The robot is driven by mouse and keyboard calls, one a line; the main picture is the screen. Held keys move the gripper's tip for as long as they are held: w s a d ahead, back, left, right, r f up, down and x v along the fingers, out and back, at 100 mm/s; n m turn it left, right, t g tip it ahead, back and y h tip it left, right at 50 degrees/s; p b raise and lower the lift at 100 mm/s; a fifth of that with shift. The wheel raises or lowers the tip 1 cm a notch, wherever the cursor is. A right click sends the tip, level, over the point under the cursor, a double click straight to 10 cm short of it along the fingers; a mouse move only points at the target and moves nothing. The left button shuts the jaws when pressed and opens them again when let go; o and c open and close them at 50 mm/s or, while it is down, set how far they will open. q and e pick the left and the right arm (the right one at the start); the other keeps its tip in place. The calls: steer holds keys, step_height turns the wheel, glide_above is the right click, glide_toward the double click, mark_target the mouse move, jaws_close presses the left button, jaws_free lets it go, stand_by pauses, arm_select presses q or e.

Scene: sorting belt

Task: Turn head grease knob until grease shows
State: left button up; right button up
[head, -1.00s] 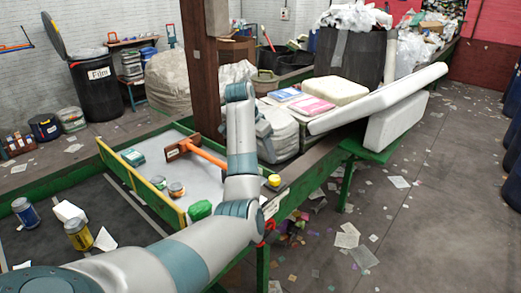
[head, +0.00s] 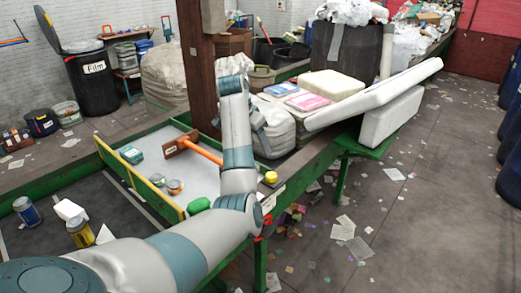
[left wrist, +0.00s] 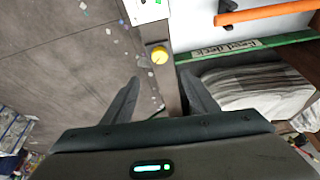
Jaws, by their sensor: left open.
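The yellow round knob (head: 271,177) sits on the brown edge rail of the belt frame, beside a small white label. It also shows in the left wrist view (left wrist: 159,55), beyond my fingertips and roughly centred between them. My left gripper (head: 262,139) is above the rail, behind the knob in the head view and partly hidden by my own forearm. In the left wrist view its two dark fingers (left wrist: 160,82) are spread apart with nothing between them. It is not touching the knob. No grease can be made out. My right gripper is not in view.
An orange-handled mallet (head: 195,148), cans and a green lump (head: 198,205) lie in the tray left of my forearm. White foam slabs (head: 385,95) and a striped sack (left wrist: 255,90) are beyond the gripper. The littered floor (head: 420,220) is open at right.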

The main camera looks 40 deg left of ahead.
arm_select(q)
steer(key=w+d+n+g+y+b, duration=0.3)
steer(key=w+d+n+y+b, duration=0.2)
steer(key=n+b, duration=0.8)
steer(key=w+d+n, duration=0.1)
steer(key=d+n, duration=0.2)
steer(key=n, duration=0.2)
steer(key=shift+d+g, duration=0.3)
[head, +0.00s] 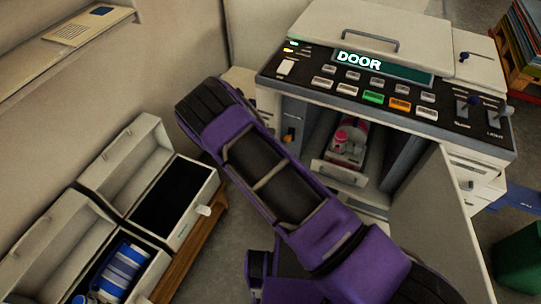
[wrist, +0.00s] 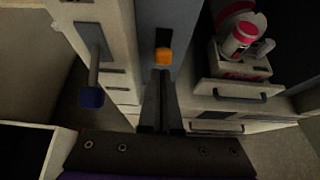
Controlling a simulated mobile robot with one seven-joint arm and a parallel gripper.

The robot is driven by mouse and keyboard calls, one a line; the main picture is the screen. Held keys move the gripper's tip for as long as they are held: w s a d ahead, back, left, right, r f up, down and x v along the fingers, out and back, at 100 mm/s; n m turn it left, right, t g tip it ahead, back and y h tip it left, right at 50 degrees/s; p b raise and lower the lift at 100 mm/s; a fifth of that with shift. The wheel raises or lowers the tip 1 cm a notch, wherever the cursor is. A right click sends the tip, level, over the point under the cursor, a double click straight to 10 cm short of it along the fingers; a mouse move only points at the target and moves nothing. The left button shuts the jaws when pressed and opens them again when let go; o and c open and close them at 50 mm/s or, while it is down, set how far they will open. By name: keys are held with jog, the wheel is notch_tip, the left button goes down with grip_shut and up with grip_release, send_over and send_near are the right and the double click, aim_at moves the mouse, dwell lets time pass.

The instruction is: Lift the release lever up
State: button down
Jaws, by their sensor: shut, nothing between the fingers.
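The copier-like machine (head: 400,110) stands open at the front, with "DOOR" on its display. An orange-tipped lever (wrist: 163,55), which looks like the release lever, sits on a grey strip inside; its orange tip also shows in the head view (head: 289,136), just right of my arm. My gripper (wrist: 161,74) is shut and empty, its fingertips just below the orange tip in the wrist view. I cannot tell whether they touch it. In the head view my gripper is hidden behind my purple arm.
A blue-tipped lever (wrist: 92,97) is left of my gripper. A pulled-out drawer (head: 340,173) holds a red-and-white bottle (head: 345,138). The open door panel (head: 437,215) stands to the right. Open boxes (head: 175,200), one holding a blue-and-white cylinder (head: 122,270), are at left.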

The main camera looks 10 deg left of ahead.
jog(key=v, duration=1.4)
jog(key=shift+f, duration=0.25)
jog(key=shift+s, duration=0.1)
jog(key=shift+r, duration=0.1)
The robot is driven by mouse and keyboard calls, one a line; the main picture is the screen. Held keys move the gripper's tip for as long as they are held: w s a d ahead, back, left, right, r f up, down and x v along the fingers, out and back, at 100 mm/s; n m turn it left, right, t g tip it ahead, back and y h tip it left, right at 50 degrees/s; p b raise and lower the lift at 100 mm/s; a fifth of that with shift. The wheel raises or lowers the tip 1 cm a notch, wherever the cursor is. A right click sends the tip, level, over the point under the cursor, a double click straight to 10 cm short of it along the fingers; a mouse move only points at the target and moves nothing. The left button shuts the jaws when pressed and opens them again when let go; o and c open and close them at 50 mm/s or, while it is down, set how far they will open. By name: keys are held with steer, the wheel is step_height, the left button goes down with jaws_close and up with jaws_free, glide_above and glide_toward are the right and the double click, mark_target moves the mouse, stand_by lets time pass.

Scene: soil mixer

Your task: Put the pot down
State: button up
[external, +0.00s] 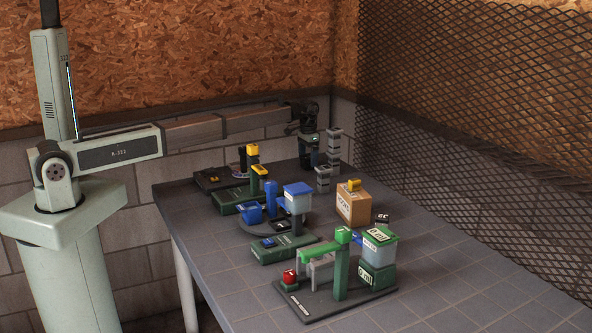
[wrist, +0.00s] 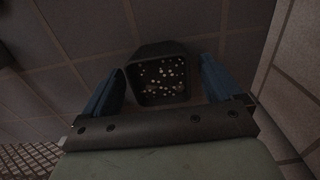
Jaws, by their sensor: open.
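The pot (wrist: 160,51) is dark and squarish, and holds dark soil with white specks, seen from above in the wrist view. My gripper (wrist: 163,74) is open, with one blue finger on each side of the pot. A small gap shows between the right finger and the pot; the left finger is very close to it, and contact there is unclear. In the external view my gripper (external: 312,158) points down at the far end of the table. The pot is small and dark there and hard to separate from the fingers.
Grey stacked blocks (external: 334,145) stand just right of my gripper, with a shorter stack (external: 323,180) in front. A cardboard box (external: 353,206), a blue-topped machine (external: 298,198) and a green-topped machine (external: 379,249) stand nearer. The front right of the table (external: 470,295) is clear.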

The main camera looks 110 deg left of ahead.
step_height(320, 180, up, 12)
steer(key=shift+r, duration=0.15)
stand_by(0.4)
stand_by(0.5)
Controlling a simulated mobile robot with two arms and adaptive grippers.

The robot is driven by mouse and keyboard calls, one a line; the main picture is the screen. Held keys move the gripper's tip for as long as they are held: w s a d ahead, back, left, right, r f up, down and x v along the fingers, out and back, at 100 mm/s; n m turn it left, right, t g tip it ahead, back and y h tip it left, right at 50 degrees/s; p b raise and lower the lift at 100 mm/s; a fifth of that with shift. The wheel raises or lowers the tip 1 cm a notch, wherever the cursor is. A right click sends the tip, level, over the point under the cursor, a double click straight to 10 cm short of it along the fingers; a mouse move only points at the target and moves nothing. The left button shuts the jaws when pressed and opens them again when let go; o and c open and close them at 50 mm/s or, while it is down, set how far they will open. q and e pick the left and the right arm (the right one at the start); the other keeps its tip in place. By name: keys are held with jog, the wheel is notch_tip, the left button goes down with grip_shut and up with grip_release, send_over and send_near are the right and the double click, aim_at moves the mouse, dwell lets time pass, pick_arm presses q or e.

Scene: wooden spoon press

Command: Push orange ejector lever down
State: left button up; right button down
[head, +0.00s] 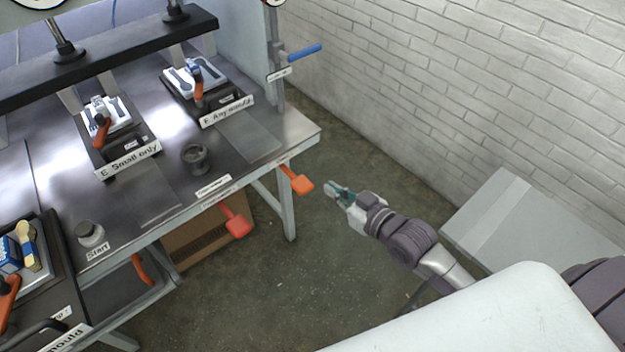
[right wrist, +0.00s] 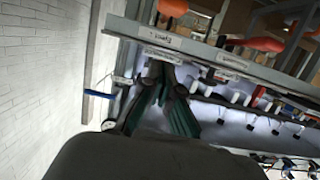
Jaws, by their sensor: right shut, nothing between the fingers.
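An orange lever (head: 299,182) sticks out below the front edge of the press table near its right corner, with a small label above it. A redder lever (head: 235,222) hangs to its left under the same edge. In the right wrist view, the fingers (right wrist: 165,104) show below the table edge, and two orange handles (right wrist: 172,8) are near the top. My left gripper is out of view.
The press table (head: 310,129) carries two mould stations with orange clamp handles (head: 101,131). A blue handle (head: 304,52) stands on a post at the back right. A grey surface (head: 530,225) is at the right. Open floor (head: 345,150) lies between table and brick wall.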

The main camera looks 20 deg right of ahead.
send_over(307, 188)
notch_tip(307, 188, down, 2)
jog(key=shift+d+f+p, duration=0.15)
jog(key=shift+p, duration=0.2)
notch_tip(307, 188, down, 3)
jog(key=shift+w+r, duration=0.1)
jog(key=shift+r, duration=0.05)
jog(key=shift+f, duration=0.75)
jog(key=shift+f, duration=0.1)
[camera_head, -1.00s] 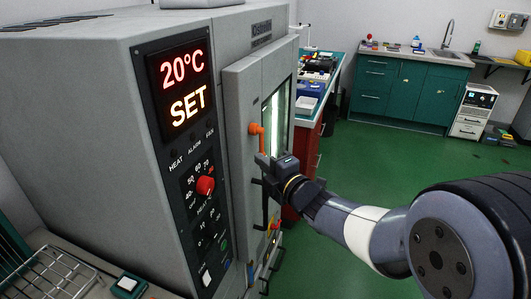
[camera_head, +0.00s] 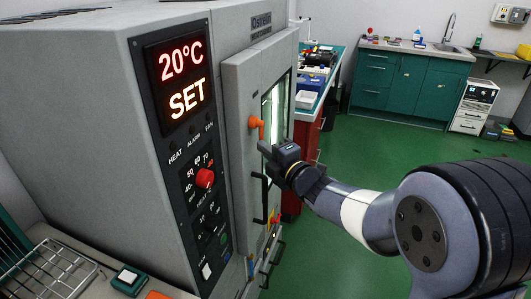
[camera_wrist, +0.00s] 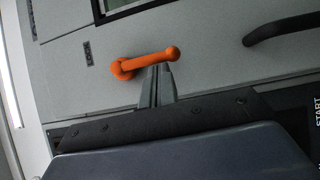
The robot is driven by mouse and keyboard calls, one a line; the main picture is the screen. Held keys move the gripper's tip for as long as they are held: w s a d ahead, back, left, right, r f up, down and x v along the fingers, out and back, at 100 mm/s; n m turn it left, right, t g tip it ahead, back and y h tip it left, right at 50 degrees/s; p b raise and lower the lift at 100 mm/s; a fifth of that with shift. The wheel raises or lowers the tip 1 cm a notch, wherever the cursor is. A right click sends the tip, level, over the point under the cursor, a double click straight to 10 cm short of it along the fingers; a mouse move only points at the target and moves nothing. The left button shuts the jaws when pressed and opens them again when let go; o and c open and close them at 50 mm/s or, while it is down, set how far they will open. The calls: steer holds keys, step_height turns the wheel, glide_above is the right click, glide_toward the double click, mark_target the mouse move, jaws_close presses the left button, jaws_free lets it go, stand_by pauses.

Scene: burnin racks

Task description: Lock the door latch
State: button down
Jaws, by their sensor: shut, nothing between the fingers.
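The orange door latch (camera_head: 256,128) is on the front of the grey oven door (camera_head: 238,100). In the wrist view the latch handle (camera_wrist: 145,62) lies nearly level across the picture, with a round knob at its right end. My gripper (camera_wrist: 157,72) is shut and empty. Its fingertips are at the underside of the latch handle in that view, close against it; I cannot tell whether they touch. In the head view my gripper (camera_head: 266,149) is just below and right of the latch, which now shows as a short stub there. The door looks closed against the oven body.
A black door handle (camera_wrist: 280,28) is on the door, below the latch in the head view. The control panel with a red knob (camera_head: 205,178) is left of the door. A bench (camera_head: 309,105) stands behind the door. Green floor (camera_head: 370,150) is open to the right.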

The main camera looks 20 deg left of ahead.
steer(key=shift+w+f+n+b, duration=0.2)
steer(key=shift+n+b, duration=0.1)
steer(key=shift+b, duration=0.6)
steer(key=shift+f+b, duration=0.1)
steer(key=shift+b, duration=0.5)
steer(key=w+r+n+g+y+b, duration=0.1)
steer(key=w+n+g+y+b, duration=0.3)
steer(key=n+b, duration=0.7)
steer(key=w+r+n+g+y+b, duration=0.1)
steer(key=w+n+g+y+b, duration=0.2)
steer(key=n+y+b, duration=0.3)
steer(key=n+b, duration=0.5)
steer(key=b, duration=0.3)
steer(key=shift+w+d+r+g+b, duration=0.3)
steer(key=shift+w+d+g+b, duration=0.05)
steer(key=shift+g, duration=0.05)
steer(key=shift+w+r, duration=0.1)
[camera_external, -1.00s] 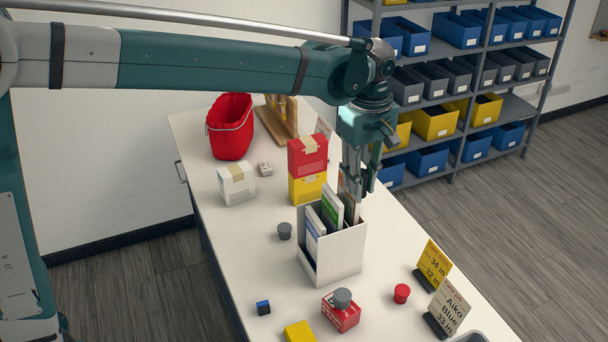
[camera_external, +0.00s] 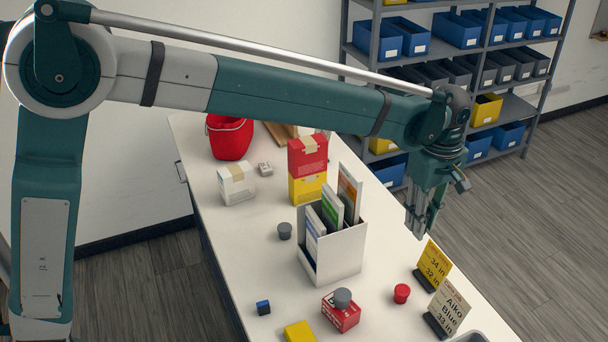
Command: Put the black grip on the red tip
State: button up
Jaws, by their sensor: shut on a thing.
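My gripper (camera_external: 417,222) hangs above the right side of the table, fingers pointing down. It is shut on a small dark thing, taken to be the black grip, which the fingers mostly hide. I see no separate black grip on the table. The red tip (camera_external: 402,293) is a small round red piece standing upright on the table, below my gripper in the picture and apart from it.
A white organizer (camera_external: 343,252) with upright booklets stands left of my gripper. A red box (camera_external: 341,315) with a grey cap (camera_external: 342,297) on top is left of the red tip. Two sign stands, one yellow (camera_external: 433,264), are to its right. Another grey cap (camera_external: 285,231) lies farther left.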

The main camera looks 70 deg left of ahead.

+++++

Lines containing the word "Scene" must all be returned from the material above.

(Exercise solution):
Scene: sorting belt
Scene: soil mixer
Scene: wooden spoon press
Scene: burnin racks

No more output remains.